Whilst some specific examples of the uses of heat sinks have been given above, the adaptor described herein can be used in conjunction with a heat sink for any appropriate application in which heat must be transferred away from the heat source. The adaptor can be of any suitable size, shape and configuration in order cooperate with the heat sink physically and to meet the requirements for thermal transfer therefrom. The adaptor can be designed, manufactured and/or supplied with a co-operating heat sink, or can be retrofitted to an existing heat sink. By enabling heat to be conducted out of a conventional heat sink, rather than relying on convection, and by doing so in a simple and straightforward manner which does not require permanent adaptation of the existing heat sink, a highly useful and practical solution is provided by the adaptor.

Claims

1. An adaptor (200) for use with a heat sink, said heat sink comprising a base for contacting a heat source and a plurality of protrusions extending from said base, wherein said adaptor (200) comprises:

a base (202); and

a structure (204) projecting from said base (202);

wherein said structure (204) is arranged to mate with one or more protrusions on a heat sink to enable heat transfer by conduction from the heat sink to the adaptor (200).

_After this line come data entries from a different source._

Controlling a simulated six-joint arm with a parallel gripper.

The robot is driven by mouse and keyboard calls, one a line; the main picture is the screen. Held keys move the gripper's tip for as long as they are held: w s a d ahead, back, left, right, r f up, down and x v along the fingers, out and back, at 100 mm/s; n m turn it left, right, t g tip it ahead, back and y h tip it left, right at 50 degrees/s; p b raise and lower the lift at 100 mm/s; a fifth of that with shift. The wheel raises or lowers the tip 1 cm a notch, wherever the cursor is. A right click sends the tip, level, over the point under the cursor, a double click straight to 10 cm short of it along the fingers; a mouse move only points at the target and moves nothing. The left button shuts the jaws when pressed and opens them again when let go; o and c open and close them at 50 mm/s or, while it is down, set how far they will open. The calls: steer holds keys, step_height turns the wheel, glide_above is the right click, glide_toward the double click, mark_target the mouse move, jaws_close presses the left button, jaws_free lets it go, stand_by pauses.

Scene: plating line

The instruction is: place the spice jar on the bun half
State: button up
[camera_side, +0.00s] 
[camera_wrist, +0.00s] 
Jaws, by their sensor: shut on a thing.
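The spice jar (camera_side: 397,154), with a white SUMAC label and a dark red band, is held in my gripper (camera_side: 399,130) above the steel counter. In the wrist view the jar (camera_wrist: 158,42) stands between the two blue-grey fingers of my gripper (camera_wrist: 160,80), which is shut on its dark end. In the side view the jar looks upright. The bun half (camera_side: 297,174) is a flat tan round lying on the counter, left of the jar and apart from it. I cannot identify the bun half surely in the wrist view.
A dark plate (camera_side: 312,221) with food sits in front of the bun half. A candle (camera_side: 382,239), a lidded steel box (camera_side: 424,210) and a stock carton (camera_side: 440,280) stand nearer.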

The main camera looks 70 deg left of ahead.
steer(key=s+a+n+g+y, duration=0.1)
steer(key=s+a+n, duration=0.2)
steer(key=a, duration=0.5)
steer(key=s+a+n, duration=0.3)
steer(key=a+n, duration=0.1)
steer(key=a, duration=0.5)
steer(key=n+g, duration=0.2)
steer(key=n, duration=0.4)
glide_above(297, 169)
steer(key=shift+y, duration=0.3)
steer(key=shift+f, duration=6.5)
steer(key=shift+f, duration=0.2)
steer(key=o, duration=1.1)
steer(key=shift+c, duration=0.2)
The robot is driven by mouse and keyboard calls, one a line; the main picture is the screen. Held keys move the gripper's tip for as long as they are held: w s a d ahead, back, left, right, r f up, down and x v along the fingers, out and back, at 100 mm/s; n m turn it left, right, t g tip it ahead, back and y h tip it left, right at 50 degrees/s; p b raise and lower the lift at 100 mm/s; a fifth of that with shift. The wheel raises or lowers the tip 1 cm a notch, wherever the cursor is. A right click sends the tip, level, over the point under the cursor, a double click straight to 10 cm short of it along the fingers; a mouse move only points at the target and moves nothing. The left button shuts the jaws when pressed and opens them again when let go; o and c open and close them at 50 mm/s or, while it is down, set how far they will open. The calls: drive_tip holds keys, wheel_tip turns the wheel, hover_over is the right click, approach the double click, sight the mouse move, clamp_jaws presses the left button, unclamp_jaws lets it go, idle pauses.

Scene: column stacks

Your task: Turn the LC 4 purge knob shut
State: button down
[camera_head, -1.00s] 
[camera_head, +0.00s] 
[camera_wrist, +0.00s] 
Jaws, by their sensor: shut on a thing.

2. An adaptor (200) as claimed in claim 1 wherein said structure (204) comprises a plurality of projections extending from said base (202) of the adaptor (200).

3. An adaptor (200) as claimed in claim 2 wherein said projections (204) comprise fins.

4. An adaptor (200) as claimed in claim 3 wherein said fins (204) are substantially rectangular in cross section.

5. An adaptor (200) as claimed in claim 2 wherein said projections (204) extend substantially perpendicularly from a face of said base (202).

6. An adaptor (200) as claimed in claim 2 wherein the projections (204) extend from a face of said base (202) in a flared arrangement.

7. An adaptor (200) as claimed in claim 1 wherein at least one surface of the structure (204) is arrange to contact at least one surface of the plurality of protrusions extending from the base of heat sink, to enable heat conduction from the heat sink to the adaptor (200).

8. An adaptor as claimed in claim 2 wherein at least one of said projections (204) is arranged to fit into a gap between adjacent protrusions on a heat sink, to provide a mating fit between the heat sink and the adaptor (200).

9. An adaptor (200) as claimed in claim 1 wherein said adaptor further comprises a built in cooling component.

10. An adaptor (200) as claimed in claim 9 wherein said built in cooling component comprises a fluid filled conduit.

11. An adaptor (200) as claimed in claim 1 wherein said base (202) is arranged to connect to an external cooling component for heat transfer from the adaptor (200) to said external cooling component.

12. A cooling system for a heat source, said cooling system including:

a heat sink (100) comprising a base (102) for contacting the heat source and a plurality of protrusions (104) extending from said base (102); and

an adaptor (200) as claimed in claim 1 in mating contact with said heat sink (100).

13. A method of adapting a heat sink (100), said heat sink (100) comprising a base (102) for contacting a heat source and a plurality of protrusions (104) extending from said base (102), wherein said method comprises fitting an adaptor (200) to the heat sink (100), said adaptor (200) comprising a base (202) and a structure (204) projecting from said base (202), wherein said fitting includes mating the structure (204) on the adaptor (200) with one or more protrusions (104) on the heat sink (100) to enable heat transfer by conduction from the heat sink (100) to the adaptor (200).

14. A method as claimed in claim 13 wherein the step of mating the structure (204) on the adaptor (200) with one or more protrusions (104) on the heat sink (100) comprises bringing at least one surface of the structure (204) into contact with at least one surface of the plurality of protrusions (104).

15. A method as claimed in claim 13 wherein the structure (204) on the adaptor (200) comprises a plurality of projections and wherein the step of mating said structure (204) with one or more protrusions (104) on the heat sink (100) comprises inserting at least one of said plurality of projections into a gap between adjacent protrusions (104) on the heat sink (100).

16. A method as claimed in claim 15 wherein said at least one projection (204) is sized and shaped so that, when it is inserted into said gap between adjacent protrusions (104) on the heat sink (100), an upper surface of the projection (204) comes into contact with the base of the heat sink (100).

17. A method as claimed in claim 15 wherein said at least one projection (204) is sized and shaped so that, when it is inserted into said gap between adjacent protrusions (104) on the heat sink (100), a side surface of the projection (204) comes into contact with a side surface of one of said adjacent protrusions (104) on the heat sink (100).

18. A method as claimed in claim 13 further comprising connecting said adaptor (204) to an external cooling component for transfer of heat from the adaptor (200) to said external cooling component.